[FOM] 454: Three Milestones in Incompleteness
Paul Budnik
paul at mtnmath.com
Mon Feb 21 11:45:52 EST 2011
This is an observation on the post of 02/06/2011 03:33 AM by Harvey
Friedman and related posts.
It is worth keeping in mind that any claim that a hyperarithmetic
statement requires a large cardinal axiom to decide is relative to the
existing development of mathematics. Such results are very interesting,
but they can change.
Since Kleene's O is a \Pi_1^1 complete set, any hyperarithmetic
statement can be decided in second order arithmetic augmented with a
finite number of axioms that say specific integers are or are not
notations for recursive ordinals under Kleene's definition, because a TM
with oracle that makes a decision, must do so after a finite number of
queries.
Cardinal hierarchies seem to be powerful ways to implicitly define
combinatorial iteration of a sort that is very difficult to tackle head
on.
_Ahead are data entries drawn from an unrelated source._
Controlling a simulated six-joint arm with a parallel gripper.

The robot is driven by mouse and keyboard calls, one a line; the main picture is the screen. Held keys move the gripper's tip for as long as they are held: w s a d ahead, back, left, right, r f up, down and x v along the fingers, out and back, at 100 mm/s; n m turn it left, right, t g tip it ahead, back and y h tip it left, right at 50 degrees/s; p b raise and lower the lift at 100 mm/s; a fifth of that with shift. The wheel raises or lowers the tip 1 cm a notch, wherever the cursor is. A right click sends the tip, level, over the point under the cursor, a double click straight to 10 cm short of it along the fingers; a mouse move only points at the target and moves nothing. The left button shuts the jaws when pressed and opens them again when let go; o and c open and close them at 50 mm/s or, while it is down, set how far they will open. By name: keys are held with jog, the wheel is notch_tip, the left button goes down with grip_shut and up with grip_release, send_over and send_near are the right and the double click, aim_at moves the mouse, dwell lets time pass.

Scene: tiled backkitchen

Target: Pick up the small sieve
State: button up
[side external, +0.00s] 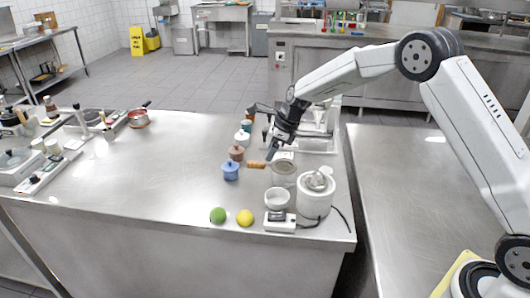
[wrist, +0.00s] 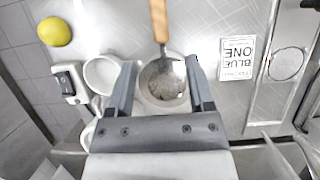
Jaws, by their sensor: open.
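The small sieve has a wooden handle (side external: 256,164) that points left in the side view. In the wrist view the handle (wrist: 158,20) points to the top, and the grey mesh bowl (wrist: 161,80) lies between my fingers. The sieve appears to rest on a white round container (side external: 283,179), which is partly hidden. My gripper (side external: 270,151) is above the sieve, pointing down. In the wrist view my gripper (wrist: 161,66) is open, one finger on each side of the mesh bowl. I cannot tell whether the fingers touch the sieve.
A white bowl (side external: 277,199), a small white device (side external: 280,222) and a white appliance (side external: 315,197) with a cord stand close by. A blue pot (side external: 230,171) and brown pot (side external: 236,153) are left. A lime (side external: 217,215) and lemon (side external: 245,217) lie in front. The counter's middle is clear.

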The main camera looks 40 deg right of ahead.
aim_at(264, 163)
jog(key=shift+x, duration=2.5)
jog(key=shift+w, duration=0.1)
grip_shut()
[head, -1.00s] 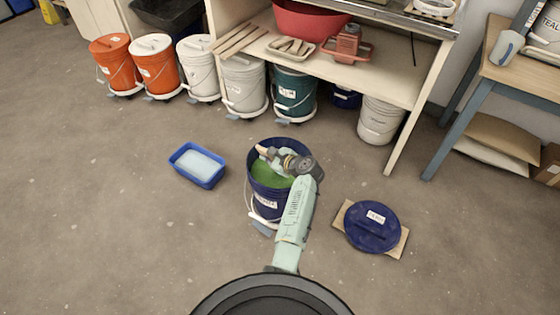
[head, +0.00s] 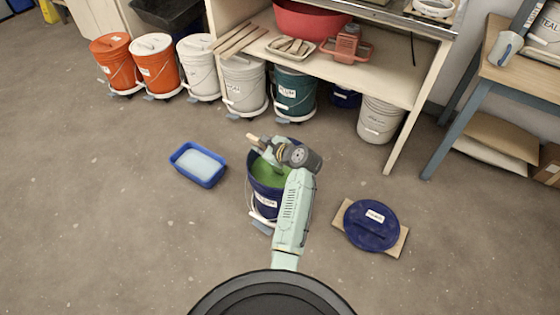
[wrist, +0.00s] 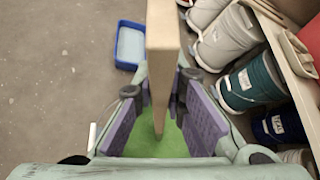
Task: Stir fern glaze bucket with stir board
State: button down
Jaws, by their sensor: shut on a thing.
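The fern glaze bucket (head: 266,200) is dark blue and open, with green glaze (head: 268,175) inside, and stands on the floor in front of me. My gripper (wrist: 155,112) is over the bucket, its purple pads shut on the stir board (wrist: 162,50), a flat pale wooden board. The board's top end sticks up past the gripper in the head view (head: 253,138). In the wrist view the green glaze shows below and around the fingers. The board's lower end is hidden, so its depth in the glaze cannot be seen.
A blue tub (head: 198,165) of pale liquid sits left of the bucket. A blue lid (head: 372,225) lies on cardboard (head: 402,243) at the right. Several lidded buckets line the back by the shelf (head: 345,75). Floor between is clear.

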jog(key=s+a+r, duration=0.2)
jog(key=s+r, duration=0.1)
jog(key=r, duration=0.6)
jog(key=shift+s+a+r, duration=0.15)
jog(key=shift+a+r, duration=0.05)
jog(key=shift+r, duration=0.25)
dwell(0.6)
Of course it may be too complex to develop such structures
explicitly even with the aid of computers. However, because this
iteration can be specified implicitly in relatively brief axiom systems,
I suspect we can eventually uncover the explicit iteration schemes that
are implicitly defined by using the computer to help manage the
combinatorial complexity. Of course this is speculation. No one knows,
but I think it is a possibility that deserves consideration.